L’altra base regina è quella di Aviano, in Friuli. È una delle basi aeree americane più grandi del vecchio continente. È la base usata come hub di rifornimento per i raid aerei in Iraq, Afghanistan, Kosovo e Libia. Ospita il celebre stormo di caccia 31st Fighter Wing, composto dagli F-16 americani, e, molto probabilmente, delle testate nucleari all’idrogeno di tipo B61-4. A ospitare testate nucleari a stelle e strisce (alcune fonti parlano di 20 ordigni) dovrebbe essere anche la base di Ghedi, in provincia di Brescia. Doveroso usare il condizionale perché, come per Aviano, la presenza di armi atomiche non è mai stata confermata.

Le altre basi
La base più grande di logistica al di fuori degli USA resta, però, una sorella meno famosa di Aviano e Sigonella. È quella di Camp Darby, nel pisano. È il più grande deposito di munizioni, tra cui ci sarebbero anche pezzi di artiglieria della Seconda guerra mondiale. Presenza che ha suscitato non poche preoccupazioni per le associazioni locali che hanno più volte richiesto trasparenza per la gestione di possibili ordigni inesplosi.
Ancora, a Vicenza ci sono Camp Elderle e Caserma Del Din, basi che ospitano la 173° Brigata Aviotrasportata. In questo caso, gli Stati Uniti si sono espansi progressivamente. Inizialmente l’unica base in zona era Camp Elderle, nel 2007, però, l’infrastruttura si è allargata con la Caserma Del Din. Progetto che ha scatenato le proteste locali, arrivando anche a scontri con la polizia. A mettere una pietra sull’incidente è stato il cambio di nome da caserma Del Molin a Del Din, in onore dell’omonimo partigiano italiano.
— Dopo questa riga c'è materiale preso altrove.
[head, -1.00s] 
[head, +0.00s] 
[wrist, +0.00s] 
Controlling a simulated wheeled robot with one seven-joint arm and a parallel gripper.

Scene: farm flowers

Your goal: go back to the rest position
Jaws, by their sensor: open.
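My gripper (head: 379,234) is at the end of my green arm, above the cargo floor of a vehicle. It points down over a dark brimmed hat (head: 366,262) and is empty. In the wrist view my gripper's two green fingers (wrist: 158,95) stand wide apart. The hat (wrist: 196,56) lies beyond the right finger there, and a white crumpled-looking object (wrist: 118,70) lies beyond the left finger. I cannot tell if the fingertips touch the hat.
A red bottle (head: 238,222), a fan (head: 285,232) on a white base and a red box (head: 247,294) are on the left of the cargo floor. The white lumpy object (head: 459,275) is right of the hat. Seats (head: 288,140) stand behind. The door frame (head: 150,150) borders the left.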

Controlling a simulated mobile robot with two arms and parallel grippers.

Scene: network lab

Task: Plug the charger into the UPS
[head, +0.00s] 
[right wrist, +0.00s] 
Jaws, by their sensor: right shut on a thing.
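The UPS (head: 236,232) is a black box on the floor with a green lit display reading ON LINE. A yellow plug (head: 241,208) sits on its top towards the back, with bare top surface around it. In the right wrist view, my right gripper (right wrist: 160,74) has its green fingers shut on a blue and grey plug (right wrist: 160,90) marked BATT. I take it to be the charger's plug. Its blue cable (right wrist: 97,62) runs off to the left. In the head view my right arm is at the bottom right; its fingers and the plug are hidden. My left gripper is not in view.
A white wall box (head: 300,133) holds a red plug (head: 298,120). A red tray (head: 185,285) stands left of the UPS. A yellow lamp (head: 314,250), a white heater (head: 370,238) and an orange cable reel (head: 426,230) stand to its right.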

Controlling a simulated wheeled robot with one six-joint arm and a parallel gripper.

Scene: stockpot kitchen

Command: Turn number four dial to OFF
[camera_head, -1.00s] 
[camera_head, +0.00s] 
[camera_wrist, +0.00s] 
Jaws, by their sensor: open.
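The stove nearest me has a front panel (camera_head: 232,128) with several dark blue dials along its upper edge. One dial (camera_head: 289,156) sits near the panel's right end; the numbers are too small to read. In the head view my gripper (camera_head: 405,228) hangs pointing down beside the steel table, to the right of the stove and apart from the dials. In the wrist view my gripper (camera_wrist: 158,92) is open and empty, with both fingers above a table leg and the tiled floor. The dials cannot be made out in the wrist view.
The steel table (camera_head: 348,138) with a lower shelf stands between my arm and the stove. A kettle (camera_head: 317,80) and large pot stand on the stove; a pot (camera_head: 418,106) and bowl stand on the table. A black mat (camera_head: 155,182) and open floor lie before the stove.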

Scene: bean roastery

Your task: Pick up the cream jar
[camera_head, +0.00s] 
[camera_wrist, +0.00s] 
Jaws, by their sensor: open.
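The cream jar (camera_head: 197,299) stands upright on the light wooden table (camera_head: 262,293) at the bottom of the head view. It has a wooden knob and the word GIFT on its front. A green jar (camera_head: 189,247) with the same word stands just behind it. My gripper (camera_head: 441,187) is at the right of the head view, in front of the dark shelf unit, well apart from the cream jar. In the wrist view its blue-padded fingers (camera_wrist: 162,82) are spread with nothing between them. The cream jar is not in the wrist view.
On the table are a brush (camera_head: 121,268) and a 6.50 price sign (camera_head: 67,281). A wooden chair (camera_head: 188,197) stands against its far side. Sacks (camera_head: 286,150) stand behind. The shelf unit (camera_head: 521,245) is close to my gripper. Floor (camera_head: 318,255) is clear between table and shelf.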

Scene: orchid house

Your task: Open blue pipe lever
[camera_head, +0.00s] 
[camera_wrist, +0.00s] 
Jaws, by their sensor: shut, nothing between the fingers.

Spostandosi più in giù sulla penisola ci sono le infrastrutture del Naval Support Activity, le forza navali americane in Europa, divise tra il Lazio e la Campania, rispettivamente a Gaeta e Napoli. Le sedi ospitano circa 1200 persone, tra militari e personale civile, che lavorano nella manutenzione e nel supporto logistico e operativo della flotta USA. La base di Gaeta è diventata celebre durante la guerra nei Balcani negli anni ’90, quando ospitò il comando della Theodore Roosevelt, fiore all’occhiello delle portaerei americane.